I also recommend that anyone thinking of getting an EV download ABRP, and put their most common trips in it to see what charging is like.
 

EbS-P

Minister of Fire
Jan 19, 2019
3,530
SE North Carolina
ABRP is what everyone uses. The free version is great. The pay version takes things like weather into account. Overkill IMO.


Download the app, running it in a phone browser sucks.

I think the Tesla has that all built in to the infotainment (never played with a Tesla). Don't know if there is an app equivalent.
Ok I though I got Abrp last night but it was plug share. Ok. Seems like this is way to solve.
 

begreen

Mooderator
Staff member
Nov 18, 2005
96,312
South Puget Sound, WA
Knowing the location of charging stations is one thing. Knowing their current status is another really important data point. There's nothing like driving 10 miles out of your way in unfamiliar territory only to find out that the charger is broken, or occupied for the next 4 hrs.
 

EbS-P

Minister of Fire
Jan 19, 2019
3,530
SE North Carolina
Knowing the location of charging stations is one thing. Knowing their current status is another really important data point. There's nothing like driving 10 miles out of your way in unfamiliar territory only to find out that the charger is broken, or occupied for the next 4 hrs.
This is where I think Tesla has an advantage. I’m sure they get full but with 8+ chargers is per location I don’t expect to wait long. At least in Rockingham NC. I pop over to my local super charger once a month and have never seen all 10 stalls full.

Ran the route through ABRP. For 400 mile trip I’m charging a total of 58 minutes. Probably will charge to more than planer lists not sure how much driving at the destination we will do. And the wedding chose the hotel that does not have chargers.
 

woodgeek

Minister of Fire
Jan 27, 2008
4,776
SE PA
Knowing the location of charging stations is one thing. Knowing their current status is another really important data point. There's nothing like driving 10 miles out of your way in unfamiliar territory only to find out that the charger is broken, or occupied for the next 4 hrs.

BG, this sort of thing has become MUCH less of a problem in my experience. The new stations (along say I-95) usually have 4-10 stalls (making it more likely that one or two offline stations are not a problem) and this means congestion is less of a problem (I have never had to wait, even when there were 4-5 other vehicles there already charging). Also, a lot of the new vehicles charge at 150kW or higher, and are stopping for just 20 minutes or even less.

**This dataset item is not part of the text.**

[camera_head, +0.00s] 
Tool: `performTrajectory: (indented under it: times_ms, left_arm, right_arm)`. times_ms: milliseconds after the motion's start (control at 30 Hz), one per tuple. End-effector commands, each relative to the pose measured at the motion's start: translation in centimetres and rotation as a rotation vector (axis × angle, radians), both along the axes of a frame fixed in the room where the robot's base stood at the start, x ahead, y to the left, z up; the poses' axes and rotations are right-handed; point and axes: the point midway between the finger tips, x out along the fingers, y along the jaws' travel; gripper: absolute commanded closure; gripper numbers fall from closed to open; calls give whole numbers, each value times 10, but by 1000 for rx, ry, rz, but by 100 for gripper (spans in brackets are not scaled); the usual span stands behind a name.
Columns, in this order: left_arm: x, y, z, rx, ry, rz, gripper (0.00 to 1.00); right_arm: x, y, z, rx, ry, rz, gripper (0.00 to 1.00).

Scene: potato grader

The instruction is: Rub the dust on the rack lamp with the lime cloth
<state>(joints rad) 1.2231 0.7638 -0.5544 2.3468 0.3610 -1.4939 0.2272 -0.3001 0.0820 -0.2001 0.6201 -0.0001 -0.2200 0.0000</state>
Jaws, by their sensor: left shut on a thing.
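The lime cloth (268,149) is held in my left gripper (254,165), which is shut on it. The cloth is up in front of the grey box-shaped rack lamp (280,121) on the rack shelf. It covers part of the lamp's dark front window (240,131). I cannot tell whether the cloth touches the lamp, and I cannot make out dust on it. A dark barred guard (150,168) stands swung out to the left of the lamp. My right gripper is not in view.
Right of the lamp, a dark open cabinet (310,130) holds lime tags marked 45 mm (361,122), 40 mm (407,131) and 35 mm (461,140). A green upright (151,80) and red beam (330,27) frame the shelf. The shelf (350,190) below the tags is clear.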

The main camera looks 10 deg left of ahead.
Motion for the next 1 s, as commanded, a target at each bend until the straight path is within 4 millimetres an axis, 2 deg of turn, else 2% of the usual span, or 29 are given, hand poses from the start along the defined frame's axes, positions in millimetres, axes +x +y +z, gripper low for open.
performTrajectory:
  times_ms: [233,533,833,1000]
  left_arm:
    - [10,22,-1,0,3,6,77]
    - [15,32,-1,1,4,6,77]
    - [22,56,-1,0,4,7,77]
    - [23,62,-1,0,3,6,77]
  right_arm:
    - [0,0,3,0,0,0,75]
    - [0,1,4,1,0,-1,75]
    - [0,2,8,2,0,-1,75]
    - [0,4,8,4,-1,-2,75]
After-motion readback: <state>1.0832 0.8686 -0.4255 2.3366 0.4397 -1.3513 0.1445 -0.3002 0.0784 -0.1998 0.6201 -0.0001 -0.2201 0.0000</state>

Also, there are plenty of stations within a couple miles of the route. Oddly, the stations at the rest areas on 95 (in New Jersey) are older, slower and smaller. I usually drive 2 miles off 95 to a Walmart that has a huge bank of new chargers.

When I did this one Sunday evening, it was a 'party' of a dozen different high-end EV's and their owners hanging out and eyeing each others' hot rods like something out of American Graffiti.

Three tricks I have learned:
1. All DCFC take credit cards. But do NOT use a credit card. Many of the (unattended) readers have been hacked and your number will be stolen. Use the network app on your phone to pay.
2. Sometimes a unit is offline, and the app will tell you that, but the unit itself will not (there is no attendant to put a sign on it). I have seen people pull up to a (offline) unit plug in, get frustrated, etc. And then I tell them the app says its off line. Check the app.
3. Sometimes a unit will be working, but will only charge at 25 kW or so. Just switch units or the cable on the unit you're on if it has two. These cables (for 150 or 300 kW) are liquid cooled. If the coolant flow is blocked, the unit derates to 25 kW. This is better than 0 kW and keeps a user from getting stranded (so you can see why they do that), but not what you need.

EBS-P will be using Tesla stations, so I suspect none of this will be an issue.
 

begreen

Mooderator
Staff member
Nov 18, 2005
96,312
South Puget Sound, WA
Main freeway corridors are improving, but not everyone travels on the interstate system. That's where it gets dicier. In eastern WA, OR, NV one is more likely to take a US highway instead to travel. ABRP shows nothing for these routes that cover hundreds of miles.

Just for yuks I looked at ABRP for a trip from Seattle to Lewiston, ID in a Chevy Bolt. The first recommended place had 2 out of 3 chargers out of service. The second stop if you made it this far was listed as "unknown". Not confidence inspiring considering one could be stranded. And few options if one is. I love driving electric, but the charging network is not robust unless one owns a Tesla, and that is not going to happen for me.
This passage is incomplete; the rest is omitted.